> [GIVEN PROBLEM]: Write out, exactly as given, every line from the one holding "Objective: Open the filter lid" to the one holding "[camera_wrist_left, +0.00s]", including both.

> [DATASET RECORDS]:
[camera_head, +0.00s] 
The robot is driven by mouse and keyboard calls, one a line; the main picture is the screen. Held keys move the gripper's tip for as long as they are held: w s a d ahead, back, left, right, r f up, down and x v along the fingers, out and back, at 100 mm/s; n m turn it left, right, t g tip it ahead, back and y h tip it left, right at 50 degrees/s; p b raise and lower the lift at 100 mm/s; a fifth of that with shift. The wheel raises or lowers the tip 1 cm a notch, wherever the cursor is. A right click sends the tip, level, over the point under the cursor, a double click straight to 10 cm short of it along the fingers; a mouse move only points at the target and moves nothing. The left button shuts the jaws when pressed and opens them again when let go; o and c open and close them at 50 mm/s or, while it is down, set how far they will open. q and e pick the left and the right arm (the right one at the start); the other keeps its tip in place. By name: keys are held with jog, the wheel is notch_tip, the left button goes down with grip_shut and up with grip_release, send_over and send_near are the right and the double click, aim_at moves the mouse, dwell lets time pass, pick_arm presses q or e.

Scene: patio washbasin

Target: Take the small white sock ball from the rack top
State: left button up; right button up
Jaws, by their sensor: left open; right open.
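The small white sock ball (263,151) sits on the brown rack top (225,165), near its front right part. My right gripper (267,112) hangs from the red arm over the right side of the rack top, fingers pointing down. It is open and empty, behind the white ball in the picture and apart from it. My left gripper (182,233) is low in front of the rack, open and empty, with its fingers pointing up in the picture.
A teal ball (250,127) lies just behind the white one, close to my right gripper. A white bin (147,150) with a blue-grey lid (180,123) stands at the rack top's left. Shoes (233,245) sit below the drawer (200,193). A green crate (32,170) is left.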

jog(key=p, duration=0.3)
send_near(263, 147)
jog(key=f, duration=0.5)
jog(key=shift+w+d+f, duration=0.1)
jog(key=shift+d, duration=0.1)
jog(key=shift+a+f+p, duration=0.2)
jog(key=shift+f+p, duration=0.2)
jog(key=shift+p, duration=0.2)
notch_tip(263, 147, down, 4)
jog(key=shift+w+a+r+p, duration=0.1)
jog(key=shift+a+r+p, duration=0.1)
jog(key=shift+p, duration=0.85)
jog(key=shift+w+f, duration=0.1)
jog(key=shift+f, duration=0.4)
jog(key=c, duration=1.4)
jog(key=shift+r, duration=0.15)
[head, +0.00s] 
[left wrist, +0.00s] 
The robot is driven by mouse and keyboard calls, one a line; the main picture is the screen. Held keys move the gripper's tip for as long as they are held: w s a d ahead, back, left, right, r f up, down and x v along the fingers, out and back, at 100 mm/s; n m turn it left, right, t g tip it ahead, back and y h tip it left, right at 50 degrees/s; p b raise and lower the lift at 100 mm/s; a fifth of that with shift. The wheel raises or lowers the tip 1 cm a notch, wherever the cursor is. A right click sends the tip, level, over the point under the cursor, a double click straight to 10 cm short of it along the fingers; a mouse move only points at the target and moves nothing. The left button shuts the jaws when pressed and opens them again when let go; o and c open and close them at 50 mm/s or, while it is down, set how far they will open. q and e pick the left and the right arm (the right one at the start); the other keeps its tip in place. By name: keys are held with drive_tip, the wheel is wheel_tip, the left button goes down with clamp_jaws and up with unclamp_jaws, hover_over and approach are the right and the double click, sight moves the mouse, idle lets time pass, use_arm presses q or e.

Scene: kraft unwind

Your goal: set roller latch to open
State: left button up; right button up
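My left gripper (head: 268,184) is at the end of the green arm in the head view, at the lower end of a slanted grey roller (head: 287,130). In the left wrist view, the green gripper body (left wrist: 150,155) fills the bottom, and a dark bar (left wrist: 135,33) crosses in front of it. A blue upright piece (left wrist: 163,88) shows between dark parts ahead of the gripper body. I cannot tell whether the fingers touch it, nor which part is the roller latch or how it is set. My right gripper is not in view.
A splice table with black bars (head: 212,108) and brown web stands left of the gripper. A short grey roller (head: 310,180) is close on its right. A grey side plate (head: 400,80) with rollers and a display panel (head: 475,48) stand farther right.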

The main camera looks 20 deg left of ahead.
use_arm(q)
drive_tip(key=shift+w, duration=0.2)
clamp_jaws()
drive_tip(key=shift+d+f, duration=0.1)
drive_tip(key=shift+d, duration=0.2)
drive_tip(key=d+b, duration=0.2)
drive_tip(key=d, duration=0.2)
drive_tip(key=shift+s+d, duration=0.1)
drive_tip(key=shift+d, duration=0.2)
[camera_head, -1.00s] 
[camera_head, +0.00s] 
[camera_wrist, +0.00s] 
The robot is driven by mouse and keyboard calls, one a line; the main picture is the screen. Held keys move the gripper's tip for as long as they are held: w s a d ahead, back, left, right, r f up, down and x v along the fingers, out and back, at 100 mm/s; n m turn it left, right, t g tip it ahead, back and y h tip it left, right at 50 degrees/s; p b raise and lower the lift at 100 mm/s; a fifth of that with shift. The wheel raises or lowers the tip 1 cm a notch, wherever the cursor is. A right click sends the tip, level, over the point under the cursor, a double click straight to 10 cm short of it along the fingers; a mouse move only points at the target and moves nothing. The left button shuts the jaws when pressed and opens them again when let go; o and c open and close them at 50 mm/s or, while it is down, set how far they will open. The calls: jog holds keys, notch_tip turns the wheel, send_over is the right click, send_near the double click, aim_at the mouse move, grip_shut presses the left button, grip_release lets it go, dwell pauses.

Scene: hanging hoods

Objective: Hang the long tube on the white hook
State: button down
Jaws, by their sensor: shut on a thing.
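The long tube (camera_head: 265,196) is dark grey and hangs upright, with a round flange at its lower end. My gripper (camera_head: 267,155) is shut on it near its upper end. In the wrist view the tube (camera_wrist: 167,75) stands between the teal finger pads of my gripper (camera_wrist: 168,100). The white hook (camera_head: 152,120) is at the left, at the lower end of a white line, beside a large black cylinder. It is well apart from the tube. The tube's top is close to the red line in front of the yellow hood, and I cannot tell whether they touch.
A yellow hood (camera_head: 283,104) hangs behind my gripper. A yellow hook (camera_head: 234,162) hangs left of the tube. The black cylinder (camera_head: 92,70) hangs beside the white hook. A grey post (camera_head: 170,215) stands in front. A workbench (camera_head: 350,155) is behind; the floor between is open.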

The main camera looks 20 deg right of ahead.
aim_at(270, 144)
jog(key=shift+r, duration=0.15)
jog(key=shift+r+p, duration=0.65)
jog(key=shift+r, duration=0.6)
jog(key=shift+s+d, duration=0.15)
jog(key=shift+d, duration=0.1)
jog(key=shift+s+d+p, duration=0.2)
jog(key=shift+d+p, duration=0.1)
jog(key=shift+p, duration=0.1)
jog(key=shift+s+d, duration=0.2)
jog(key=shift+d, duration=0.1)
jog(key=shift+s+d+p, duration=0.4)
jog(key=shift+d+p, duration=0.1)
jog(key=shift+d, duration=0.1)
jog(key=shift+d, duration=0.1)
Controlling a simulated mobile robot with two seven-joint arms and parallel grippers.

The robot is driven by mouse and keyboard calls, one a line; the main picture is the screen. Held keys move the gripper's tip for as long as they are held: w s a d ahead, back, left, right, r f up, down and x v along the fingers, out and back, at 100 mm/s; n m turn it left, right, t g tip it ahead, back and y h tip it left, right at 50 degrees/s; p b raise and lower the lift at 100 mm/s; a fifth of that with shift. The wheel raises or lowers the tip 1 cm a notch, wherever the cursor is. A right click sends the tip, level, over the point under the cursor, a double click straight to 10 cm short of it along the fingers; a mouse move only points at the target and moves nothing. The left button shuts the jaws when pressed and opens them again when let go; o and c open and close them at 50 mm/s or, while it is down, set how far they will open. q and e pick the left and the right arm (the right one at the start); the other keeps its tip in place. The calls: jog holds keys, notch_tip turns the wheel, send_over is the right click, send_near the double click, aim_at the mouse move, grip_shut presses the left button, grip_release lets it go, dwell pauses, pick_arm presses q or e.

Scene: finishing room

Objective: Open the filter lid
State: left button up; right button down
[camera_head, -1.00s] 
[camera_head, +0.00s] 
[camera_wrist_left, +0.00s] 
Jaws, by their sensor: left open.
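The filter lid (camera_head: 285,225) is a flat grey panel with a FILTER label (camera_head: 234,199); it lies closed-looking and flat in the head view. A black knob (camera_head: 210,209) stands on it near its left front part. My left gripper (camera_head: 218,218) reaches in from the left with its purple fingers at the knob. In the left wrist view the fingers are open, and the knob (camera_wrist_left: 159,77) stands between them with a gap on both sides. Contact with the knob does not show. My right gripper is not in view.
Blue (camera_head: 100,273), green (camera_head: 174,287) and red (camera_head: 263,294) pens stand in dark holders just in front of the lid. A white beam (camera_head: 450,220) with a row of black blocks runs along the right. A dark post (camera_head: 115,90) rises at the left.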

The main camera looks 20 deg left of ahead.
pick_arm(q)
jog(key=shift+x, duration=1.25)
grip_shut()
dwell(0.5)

> [RESPONSE TO THIS EXERCISE]:
Objective: Open the filter lid
State: left button up; right button down
[camera_head, -1.00s] 
[camera_head, +0.00s] 
[camera_wrist_left, +0.00s] 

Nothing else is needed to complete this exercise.